For many, a 12-inch platter of vinyl, spinning 33 1/3 revolutions per minute, exemplifies how they first listened to music.
But long before rock and roll, soul, and other popular music styles were recorded on “albums,” the first vinyl LP — short for long-playing — record was released, 75 years ago Wednesday.
On June 21, 1948, Columbia Records released the first long-playing microgroove record, capable of holding 23 minutes of music per side. Columbia’s president Edward Wallerstein announced the new technology at a news conference at the Waldorf Astoria Hotel in New York City.
According to label paperwork in the Library of Congress, the first vinyl disc featured the Philharmonic-Symphony Orchestra of New York, later known as the New York Philharmonic, under the baton of Bruno Walter, performing Mendelssohn’s “Violin Concerto in E minor,” with Nathan Milstein as the soloist.
The vinyl LP was an attempt to improve upon the limitations of 78 rpm discs, which measured 10 inches, and were made of a more brittle shellac.
Peter Goldmark, an engineer at CBS Laboratories, holds the patent in the U.S. Patent and Trademark Office for the Long-Playing (LP) Record.
Goldmark didn’t apply for a patent until 1956 — eight years after developing the microgroove, and changing the disc material — which were used in Columbia’s first LP.
According to the Library of Congress: “The introduction of the long-playing disc changed the way record labels, musicians, and consumers packaged, created, and listened to music.

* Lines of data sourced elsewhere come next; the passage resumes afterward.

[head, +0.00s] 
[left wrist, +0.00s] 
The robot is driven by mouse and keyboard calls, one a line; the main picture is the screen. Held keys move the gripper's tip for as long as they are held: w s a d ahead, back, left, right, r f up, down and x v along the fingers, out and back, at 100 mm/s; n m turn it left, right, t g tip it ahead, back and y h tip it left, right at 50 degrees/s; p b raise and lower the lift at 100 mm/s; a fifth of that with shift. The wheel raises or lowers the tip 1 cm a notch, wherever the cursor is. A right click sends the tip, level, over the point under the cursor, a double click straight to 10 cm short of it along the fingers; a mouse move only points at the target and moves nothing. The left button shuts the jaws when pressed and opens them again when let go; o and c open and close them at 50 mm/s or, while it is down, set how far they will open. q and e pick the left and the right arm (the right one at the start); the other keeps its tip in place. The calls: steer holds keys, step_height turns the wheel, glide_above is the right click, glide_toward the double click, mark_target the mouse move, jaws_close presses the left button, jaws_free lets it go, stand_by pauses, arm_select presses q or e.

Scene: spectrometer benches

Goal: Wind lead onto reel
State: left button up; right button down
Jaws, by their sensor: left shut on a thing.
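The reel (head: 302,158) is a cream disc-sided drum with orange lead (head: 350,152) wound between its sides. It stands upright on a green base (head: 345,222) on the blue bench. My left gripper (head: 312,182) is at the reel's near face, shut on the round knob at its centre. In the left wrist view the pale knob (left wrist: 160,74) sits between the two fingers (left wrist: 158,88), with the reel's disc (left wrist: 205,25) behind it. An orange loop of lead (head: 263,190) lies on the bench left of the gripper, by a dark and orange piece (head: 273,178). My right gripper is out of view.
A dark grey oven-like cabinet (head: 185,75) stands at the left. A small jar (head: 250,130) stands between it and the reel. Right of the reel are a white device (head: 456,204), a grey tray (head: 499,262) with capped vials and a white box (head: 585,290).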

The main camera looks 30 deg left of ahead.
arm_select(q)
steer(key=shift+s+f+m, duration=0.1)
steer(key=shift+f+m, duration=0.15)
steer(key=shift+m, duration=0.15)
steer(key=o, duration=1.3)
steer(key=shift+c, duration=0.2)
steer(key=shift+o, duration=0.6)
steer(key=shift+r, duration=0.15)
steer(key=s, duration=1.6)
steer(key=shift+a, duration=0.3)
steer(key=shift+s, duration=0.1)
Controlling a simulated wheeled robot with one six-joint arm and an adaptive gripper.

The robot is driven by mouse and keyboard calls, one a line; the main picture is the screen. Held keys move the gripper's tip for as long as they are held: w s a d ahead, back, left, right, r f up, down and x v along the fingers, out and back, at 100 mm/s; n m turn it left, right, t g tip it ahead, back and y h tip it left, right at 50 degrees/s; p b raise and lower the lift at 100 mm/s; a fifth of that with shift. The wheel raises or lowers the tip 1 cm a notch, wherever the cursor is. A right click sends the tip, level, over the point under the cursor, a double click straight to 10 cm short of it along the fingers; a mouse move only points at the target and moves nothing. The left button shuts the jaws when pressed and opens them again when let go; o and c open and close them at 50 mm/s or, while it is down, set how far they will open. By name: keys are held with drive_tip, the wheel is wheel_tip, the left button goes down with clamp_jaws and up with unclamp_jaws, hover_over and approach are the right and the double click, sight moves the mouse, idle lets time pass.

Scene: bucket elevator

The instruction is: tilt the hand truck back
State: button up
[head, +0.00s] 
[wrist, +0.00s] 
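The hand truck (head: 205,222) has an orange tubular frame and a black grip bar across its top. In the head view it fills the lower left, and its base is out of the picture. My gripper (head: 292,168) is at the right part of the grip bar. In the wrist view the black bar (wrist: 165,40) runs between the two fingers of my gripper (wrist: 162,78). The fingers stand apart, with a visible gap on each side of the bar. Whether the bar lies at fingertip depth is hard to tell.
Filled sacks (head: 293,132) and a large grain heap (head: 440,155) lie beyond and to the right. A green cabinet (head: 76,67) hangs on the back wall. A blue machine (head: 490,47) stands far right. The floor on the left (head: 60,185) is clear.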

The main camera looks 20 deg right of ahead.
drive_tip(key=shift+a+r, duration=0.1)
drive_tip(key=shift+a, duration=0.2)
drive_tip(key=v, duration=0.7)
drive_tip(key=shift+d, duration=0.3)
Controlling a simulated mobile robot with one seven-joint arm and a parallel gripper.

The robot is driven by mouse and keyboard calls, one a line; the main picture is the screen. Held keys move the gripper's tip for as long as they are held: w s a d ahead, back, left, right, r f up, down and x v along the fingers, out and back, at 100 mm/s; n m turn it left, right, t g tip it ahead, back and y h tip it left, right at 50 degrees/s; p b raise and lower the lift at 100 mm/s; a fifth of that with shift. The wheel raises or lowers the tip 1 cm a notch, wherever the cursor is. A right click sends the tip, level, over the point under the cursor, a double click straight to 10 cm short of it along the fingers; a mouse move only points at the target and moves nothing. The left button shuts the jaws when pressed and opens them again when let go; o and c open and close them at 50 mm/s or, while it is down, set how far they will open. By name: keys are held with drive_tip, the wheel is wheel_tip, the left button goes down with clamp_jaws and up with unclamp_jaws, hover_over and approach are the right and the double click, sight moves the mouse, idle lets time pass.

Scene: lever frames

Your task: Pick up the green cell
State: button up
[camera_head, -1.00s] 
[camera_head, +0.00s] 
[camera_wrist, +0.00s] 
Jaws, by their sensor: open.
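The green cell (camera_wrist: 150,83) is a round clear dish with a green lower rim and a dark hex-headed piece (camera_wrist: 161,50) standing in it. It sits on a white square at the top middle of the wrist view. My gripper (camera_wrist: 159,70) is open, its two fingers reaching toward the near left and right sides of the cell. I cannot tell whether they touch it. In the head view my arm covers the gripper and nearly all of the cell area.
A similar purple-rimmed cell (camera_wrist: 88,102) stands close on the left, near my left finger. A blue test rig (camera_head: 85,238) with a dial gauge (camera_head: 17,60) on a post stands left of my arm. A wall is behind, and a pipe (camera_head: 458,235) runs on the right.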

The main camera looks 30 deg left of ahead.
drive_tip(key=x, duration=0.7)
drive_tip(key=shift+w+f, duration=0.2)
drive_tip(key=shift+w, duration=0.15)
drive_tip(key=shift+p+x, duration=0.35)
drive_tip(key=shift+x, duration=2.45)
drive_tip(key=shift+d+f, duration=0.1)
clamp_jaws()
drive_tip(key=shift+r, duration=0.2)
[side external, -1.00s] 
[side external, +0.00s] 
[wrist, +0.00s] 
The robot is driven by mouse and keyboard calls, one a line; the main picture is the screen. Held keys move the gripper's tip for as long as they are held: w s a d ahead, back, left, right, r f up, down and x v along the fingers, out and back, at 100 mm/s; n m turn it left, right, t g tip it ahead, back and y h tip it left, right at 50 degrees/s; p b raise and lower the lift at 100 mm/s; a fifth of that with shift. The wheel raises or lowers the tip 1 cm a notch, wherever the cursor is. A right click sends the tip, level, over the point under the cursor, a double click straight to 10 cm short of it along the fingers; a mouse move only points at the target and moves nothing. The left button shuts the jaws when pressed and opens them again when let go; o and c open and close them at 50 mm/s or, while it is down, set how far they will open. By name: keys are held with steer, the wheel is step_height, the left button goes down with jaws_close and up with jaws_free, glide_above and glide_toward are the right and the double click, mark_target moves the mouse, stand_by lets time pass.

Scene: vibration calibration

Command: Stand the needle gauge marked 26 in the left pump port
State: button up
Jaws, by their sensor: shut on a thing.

When Columbia first began manufacturing LPs, the term ‘album’ referred literally to a collection of discs contained together in a group of bound sleeves.”
Beyond allowing listeners to hear an entire symphonic work without having to turn over a record, the vinyl LP became a new unit of consumption.
“Bands and musicians began to conceive and record full LPs rather than singles, and the music on these new albums was often unified around a common theme, musical concept, or narrative —enter the ‘concept album,’” according to the Library of Congress.